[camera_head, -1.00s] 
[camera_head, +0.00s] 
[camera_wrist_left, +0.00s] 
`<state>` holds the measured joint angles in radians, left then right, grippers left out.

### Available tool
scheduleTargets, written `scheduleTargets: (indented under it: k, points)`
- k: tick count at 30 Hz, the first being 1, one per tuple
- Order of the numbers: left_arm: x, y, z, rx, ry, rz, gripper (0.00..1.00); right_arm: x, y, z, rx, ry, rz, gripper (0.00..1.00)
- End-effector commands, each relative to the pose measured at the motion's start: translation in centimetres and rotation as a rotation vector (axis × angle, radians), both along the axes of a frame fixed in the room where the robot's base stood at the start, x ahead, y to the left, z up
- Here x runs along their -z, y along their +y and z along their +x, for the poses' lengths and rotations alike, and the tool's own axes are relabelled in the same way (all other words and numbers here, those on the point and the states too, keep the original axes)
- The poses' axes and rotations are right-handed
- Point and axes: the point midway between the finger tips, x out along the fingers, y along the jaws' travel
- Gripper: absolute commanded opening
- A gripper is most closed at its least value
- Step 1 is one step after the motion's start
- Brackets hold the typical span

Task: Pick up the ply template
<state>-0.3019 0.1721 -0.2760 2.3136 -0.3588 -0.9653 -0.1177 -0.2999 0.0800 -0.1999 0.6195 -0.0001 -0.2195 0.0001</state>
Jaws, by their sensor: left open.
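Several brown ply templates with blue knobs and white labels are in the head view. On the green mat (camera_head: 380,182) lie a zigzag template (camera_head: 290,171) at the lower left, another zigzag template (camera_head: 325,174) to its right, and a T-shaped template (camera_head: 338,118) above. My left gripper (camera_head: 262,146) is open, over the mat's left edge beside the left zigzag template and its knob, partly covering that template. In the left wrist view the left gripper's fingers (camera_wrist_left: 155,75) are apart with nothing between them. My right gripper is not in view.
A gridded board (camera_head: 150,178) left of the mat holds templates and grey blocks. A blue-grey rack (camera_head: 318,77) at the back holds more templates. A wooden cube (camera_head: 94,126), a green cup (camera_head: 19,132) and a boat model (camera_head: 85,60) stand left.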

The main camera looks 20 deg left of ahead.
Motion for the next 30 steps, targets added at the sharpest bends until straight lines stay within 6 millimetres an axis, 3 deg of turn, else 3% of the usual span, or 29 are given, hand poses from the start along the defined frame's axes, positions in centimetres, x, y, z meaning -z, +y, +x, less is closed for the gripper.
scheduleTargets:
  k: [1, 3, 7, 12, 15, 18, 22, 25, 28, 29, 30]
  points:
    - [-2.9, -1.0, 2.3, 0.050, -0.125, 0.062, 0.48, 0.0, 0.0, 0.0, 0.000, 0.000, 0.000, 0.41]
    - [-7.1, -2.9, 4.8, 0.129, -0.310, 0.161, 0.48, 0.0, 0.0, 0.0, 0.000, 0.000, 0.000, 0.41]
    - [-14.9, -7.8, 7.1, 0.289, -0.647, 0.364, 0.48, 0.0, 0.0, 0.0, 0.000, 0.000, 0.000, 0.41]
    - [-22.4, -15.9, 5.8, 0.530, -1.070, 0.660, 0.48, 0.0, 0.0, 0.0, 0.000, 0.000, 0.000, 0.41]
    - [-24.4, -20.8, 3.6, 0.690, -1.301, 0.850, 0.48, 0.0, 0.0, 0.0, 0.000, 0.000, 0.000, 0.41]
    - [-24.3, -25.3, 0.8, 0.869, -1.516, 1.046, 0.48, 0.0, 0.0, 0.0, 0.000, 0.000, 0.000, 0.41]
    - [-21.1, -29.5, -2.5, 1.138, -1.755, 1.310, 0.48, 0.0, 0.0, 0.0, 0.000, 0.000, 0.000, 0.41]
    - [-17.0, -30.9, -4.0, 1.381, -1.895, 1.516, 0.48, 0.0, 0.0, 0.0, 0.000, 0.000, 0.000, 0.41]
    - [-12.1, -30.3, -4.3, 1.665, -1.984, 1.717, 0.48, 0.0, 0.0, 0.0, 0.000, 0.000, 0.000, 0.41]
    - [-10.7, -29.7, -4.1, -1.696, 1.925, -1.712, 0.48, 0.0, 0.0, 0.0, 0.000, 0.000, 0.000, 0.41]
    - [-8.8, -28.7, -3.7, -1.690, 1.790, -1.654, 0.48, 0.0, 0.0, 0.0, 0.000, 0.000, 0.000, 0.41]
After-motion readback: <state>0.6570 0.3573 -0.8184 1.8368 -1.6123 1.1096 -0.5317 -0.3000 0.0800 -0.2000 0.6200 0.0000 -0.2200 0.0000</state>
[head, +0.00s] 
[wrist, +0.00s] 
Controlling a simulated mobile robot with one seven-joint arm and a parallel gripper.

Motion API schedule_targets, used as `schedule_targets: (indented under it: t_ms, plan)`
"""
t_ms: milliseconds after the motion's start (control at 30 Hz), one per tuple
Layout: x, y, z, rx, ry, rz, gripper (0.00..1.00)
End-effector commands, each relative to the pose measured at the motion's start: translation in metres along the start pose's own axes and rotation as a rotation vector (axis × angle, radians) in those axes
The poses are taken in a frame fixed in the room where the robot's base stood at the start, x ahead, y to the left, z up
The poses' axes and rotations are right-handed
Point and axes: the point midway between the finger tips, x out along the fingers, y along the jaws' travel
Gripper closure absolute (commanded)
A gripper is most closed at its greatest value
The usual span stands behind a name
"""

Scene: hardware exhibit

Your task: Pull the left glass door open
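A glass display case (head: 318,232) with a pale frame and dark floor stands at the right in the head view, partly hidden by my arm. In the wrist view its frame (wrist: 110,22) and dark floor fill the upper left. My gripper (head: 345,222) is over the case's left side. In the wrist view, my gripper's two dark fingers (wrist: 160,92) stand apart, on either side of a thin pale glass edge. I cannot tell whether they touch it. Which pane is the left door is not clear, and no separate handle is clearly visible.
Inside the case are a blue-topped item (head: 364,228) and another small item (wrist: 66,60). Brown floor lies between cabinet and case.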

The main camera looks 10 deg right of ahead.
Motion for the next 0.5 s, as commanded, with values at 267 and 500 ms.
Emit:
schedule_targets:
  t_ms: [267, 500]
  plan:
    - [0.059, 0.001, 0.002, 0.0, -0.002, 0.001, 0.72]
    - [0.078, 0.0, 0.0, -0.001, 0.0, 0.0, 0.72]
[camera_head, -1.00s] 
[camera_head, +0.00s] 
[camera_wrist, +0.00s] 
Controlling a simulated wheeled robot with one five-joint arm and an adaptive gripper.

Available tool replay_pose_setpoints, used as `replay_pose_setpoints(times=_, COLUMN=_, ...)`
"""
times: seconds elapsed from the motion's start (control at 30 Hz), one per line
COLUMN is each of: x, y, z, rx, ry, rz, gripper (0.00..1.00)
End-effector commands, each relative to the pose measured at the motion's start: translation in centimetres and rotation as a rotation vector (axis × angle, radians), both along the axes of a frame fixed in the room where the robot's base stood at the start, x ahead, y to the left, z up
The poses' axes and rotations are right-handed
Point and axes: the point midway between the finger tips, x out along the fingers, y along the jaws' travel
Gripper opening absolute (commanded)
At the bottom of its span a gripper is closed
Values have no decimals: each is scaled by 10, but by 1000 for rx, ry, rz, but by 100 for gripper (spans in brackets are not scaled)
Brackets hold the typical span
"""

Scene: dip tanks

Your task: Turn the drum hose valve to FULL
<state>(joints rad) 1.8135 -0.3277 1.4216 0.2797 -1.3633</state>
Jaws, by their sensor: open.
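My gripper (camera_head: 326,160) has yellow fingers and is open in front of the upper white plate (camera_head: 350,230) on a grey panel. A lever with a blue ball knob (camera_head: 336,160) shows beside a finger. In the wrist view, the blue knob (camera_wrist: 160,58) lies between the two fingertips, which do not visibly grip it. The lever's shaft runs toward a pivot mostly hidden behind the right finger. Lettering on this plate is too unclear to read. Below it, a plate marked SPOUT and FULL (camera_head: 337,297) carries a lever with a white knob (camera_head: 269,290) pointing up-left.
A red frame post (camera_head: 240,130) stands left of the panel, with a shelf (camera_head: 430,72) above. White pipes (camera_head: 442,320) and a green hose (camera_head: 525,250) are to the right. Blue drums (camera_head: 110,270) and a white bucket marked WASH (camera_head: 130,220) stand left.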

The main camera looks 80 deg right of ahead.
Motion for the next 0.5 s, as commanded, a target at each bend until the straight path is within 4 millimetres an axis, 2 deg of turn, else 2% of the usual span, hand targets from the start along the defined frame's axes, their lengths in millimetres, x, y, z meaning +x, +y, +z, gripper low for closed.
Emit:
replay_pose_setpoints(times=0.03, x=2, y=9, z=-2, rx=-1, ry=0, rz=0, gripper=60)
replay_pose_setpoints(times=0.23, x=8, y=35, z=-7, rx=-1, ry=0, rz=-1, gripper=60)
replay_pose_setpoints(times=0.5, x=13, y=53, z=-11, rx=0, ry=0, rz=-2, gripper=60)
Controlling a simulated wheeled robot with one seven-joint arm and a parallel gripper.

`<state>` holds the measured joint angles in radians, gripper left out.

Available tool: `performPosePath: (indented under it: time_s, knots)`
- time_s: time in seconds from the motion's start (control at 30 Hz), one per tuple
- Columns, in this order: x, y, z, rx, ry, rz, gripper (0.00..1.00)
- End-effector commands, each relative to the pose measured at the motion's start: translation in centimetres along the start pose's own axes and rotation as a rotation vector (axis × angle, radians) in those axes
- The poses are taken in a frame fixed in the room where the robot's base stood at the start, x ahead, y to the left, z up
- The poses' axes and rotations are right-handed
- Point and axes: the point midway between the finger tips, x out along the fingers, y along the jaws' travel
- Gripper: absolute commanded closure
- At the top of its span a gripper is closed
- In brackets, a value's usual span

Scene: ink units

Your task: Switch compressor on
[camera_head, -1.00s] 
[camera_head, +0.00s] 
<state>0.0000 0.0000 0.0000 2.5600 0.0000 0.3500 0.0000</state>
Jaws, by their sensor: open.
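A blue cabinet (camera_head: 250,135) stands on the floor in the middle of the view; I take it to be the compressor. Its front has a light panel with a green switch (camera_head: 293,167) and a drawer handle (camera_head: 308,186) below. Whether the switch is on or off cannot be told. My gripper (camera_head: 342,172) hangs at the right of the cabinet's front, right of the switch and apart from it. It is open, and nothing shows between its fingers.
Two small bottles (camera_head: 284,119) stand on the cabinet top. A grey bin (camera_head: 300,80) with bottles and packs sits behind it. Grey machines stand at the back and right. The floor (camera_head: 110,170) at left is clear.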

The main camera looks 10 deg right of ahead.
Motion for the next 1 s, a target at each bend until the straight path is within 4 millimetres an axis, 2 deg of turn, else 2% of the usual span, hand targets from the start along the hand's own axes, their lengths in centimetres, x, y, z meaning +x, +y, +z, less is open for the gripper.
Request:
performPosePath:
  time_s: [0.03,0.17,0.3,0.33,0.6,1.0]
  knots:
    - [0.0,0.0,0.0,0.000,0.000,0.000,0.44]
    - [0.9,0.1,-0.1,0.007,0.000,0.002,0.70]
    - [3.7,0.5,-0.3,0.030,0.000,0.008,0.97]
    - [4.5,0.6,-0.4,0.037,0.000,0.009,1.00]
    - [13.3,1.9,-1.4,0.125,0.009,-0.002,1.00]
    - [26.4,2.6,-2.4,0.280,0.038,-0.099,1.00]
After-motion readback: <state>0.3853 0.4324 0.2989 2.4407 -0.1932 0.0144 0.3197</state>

■ OBJECTIVE
Retype the entries above exactly, but only from the line containing "### Available tool" through the line containing "- Order of the", both included.

■ RESPONSE TO THIS EXERCISE
### Available tool
scheduleTargets, written `scheduleTargets: (indented under it: k, points)`
- k: tick count at 30 Hz, the first being 1, one per tuple
- Order of the numbers: left_arm: x, y, z, rx, ry, rz, gripper (0.00..1.00); right_arm: x, y, z, rx, ry, rz, gripper (0.00..1.00)

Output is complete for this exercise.